Salve Borges, que descobriu o Aleph, um círculo de dois centímetros e meio, através do qual se vê tudo que aconteceu e acontece no mundo! O Aleph foi descoberto em um velho casarão de Buenos Aires, hoje demolido, e foi redescoberto no cenário de Arte do Artista!

Salve Alfred Jarry, criador de dois personagens fundamentais para a história da humanidade, o Pai Ubu e o dr. Faustroll!

Salve o grande Faustroll, que nasceu em 1898, com a idade de 63 anos, e a quem se deve a invenção da patafísica!

Salve Pasolini, cujo tratado “Contra a televisão” está na origem da anti-televisão e da famosa aliteração “Pasolini pegando pesado”!

Salve João de Minas, que concebeu em seu romance “A mulher carioca aos 22 anos”, escrito em 1934, o insuperável corrupto, dr. Eusébio Cortes, dono do jornal “A Honra Nacional”!

Salve o Mahatma Patiala, profeta do Comunismo Cristão Científico, candidato a deputado pelos xavantes e cuja doutrina se resume na frase “o universo está errado, a mulher é que está certa”!

Salve Campos de Carvalho, que descobriu a vaca de nariz sutil!

Salve o Barão de Itararé e Rabelais, que criaram a rima em é!

Salve Diniz Machado, Fradique Mendes, a Padaria Espiritual, os cachorros kantianos Seilá e Sambudo, Raul Seixas, Augusto Pontes, Nelson Rodrigues, Hilda Hilst, Hermilo Borba Filho, Felisberto Hernandez, Cortazar, Macedonio Fernandes e Eduardo Mateo!

Salve São Francisco de Assis, creme de papaia com cassis, a cidade ítalo-paulista de Assis e sobretudo salve, salve Machado de Assis!

Salve as artistas e os artistas!

Salve o atormentado Hamlet; a baleia Moby Dick; as carpideiras centenárias; o onipresente Molero; Jacinta, a pior atriz do mundo; o púcaro búlgaro; Orfeu; o bebê; o dilúvio; Ulisses depois do filme; que deixaram suas marcas gravadas a ferro e fogo paulista no cenário de Arte do Artista.

Salve o sifilítico Boris Estrabão, filósofo, crítico de arte e vândalo, procurado vivo ou morto. Enquanto seu ilustre predecessor, o geógrafo grego Estrabão, nasceu em Amaseia, atual Amásia, na Turquia, Bóris nasceu no Vale do Jequitinhonha, onde teve concubinas, atuais amásias na Turquia, na Bahia e na sua própria moradia, pois sua filosofia é a poligamia.

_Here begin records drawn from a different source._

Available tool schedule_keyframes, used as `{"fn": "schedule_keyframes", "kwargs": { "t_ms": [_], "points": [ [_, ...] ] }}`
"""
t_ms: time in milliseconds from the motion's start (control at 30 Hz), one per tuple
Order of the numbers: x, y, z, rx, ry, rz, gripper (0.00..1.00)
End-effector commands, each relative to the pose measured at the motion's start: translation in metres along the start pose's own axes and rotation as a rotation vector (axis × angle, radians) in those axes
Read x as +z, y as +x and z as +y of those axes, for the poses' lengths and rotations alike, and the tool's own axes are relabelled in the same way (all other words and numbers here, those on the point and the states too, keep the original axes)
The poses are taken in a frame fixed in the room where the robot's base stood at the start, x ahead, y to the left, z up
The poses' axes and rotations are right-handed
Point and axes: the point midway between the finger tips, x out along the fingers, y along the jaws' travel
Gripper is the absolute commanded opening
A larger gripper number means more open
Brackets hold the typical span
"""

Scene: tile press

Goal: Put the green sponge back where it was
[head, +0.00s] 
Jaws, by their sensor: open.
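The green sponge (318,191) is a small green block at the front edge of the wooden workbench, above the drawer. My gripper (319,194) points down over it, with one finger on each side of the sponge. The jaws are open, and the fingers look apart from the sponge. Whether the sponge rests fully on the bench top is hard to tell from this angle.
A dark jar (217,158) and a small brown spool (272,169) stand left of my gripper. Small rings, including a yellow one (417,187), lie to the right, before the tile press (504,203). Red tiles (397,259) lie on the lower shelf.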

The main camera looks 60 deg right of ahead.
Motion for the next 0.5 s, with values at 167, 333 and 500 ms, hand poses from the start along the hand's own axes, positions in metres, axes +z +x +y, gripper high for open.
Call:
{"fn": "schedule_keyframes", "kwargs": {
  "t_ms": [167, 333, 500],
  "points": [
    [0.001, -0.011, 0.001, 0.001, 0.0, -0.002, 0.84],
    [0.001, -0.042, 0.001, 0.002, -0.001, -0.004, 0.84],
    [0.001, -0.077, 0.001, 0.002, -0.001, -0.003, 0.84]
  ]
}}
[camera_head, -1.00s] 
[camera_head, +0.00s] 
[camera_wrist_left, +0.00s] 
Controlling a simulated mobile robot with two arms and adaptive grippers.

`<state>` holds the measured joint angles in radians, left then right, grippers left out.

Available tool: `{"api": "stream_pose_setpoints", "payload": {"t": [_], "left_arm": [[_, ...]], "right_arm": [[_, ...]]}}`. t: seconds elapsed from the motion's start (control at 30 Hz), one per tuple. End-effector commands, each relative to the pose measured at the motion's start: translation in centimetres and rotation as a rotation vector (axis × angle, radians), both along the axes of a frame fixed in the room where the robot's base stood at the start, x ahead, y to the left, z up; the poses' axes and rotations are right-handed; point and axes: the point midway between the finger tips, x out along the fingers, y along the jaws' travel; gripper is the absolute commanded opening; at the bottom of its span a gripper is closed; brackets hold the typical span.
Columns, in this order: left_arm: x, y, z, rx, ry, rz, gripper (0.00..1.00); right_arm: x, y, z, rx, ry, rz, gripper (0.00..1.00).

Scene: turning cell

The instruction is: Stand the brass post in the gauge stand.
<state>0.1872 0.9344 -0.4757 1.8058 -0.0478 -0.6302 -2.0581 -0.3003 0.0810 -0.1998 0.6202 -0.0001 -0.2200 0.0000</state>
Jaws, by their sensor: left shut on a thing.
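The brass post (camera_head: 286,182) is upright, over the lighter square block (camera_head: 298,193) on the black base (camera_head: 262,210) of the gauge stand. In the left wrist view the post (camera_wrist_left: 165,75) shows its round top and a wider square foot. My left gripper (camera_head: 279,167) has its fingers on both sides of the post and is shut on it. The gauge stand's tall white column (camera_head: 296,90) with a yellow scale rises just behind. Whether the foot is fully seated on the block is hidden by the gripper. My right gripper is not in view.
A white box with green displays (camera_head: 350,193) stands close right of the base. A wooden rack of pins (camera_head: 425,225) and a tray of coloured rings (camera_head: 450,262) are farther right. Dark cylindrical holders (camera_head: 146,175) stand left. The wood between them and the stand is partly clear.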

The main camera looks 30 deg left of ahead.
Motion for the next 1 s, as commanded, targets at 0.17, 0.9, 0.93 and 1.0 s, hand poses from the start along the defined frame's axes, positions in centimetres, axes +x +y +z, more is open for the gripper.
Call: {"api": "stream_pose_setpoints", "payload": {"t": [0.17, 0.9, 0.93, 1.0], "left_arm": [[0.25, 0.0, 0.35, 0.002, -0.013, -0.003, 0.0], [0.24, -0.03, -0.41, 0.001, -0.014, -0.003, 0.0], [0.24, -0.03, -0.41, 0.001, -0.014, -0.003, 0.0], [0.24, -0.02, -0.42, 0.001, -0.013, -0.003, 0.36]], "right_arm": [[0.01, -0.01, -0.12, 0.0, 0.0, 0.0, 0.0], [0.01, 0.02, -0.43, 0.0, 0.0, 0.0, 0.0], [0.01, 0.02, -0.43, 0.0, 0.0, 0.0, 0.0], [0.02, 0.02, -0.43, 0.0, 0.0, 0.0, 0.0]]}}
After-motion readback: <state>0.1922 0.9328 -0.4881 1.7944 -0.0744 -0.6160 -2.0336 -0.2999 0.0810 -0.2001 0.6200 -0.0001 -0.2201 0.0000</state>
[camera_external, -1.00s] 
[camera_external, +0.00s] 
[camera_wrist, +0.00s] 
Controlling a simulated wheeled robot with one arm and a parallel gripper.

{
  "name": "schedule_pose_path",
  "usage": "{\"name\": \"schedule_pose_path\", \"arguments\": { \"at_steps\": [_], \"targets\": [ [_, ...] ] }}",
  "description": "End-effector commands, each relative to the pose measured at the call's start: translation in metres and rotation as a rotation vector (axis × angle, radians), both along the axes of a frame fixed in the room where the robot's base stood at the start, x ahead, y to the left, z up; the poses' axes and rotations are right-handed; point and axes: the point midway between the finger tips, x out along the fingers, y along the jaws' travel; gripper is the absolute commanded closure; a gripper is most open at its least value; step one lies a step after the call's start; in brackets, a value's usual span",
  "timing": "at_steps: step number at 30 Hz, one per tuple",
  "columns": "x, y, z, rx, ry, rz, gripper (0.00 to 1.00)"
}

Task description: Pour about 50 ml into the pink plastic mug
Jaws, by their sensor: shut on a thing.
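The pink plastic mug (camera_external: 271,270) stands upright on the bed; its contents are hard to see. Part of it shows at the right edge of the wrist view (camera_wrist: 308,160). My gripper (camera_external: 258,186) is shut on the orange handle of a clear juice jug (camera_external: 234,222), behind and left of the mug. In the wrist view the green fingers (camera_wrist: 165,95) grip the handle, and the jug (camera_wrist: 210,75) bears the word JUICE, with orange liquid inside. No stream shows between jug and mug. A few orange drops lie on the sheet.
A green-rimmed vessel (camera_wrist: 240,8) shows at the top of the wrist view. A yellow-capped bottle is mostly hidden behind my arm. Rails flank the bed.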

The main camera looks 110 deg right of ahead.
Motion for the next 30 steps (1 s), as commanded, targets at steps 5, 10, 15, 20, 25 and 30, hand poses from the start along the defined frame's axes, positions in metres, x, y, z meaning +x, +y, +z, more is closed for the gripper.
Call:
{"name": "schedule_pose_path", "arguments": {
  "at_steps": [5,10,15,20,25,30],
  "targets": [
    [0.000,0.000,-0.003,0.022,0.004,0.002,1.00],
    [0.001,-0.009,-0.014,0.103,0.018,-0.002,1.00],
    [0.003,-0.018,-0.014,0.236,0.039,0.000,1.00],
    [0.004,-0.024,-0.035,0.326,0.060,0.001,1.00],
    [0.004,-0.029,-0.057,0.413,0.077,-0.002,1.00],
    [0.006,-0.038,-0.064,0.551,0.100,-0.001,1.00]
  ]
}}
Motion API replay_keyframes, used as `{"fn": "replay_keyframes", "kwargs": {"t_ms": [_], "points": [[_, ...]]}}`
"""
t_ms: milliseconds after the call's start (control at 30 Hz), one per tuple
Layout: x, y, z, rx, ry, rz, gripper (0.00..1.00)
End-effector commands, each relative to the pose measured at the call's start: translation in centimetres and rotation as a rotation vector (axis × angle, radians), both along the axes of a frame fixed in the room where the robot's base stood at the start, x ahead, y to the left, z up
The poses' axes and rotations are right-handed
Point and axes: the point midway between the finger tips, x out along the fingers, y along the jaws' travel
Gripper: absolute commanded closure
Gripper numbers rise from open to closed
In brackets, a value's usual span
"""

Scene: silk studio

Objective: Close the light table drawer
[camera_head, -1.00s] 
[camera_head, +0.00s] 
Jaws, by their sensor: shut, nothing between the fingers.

Boris Estrabão não tem papas na cara, nem vergonha na língua, frequenta a Câmara dos Lordes nu e campos de nudismo de paletó e gravata. Aluno dos maiores filósofos ocidentais e orientais, Boris Estrabão não aprendeu nada, misturou tudo e tem falsa cultura para não dar e vender fiado só amanhã. É especialista em tudo: teatro, cinema, poesia, música, artes plásticas, culinária, futebol, política, economia, besteira, corte e costura, redes sociais, redes artesanais do Ceará e sobretudo em etc.

Salve Macunaíma, o grande anti-herói nacional

Tupi or not tupi, Catumbi or not Catumbi, zumbi or not zumbi.

Travesti and not travesti. Compulsory.

Só um anti-instituto de pesquisa pode medir o verdadeiro alcance de um anti-programa de tv.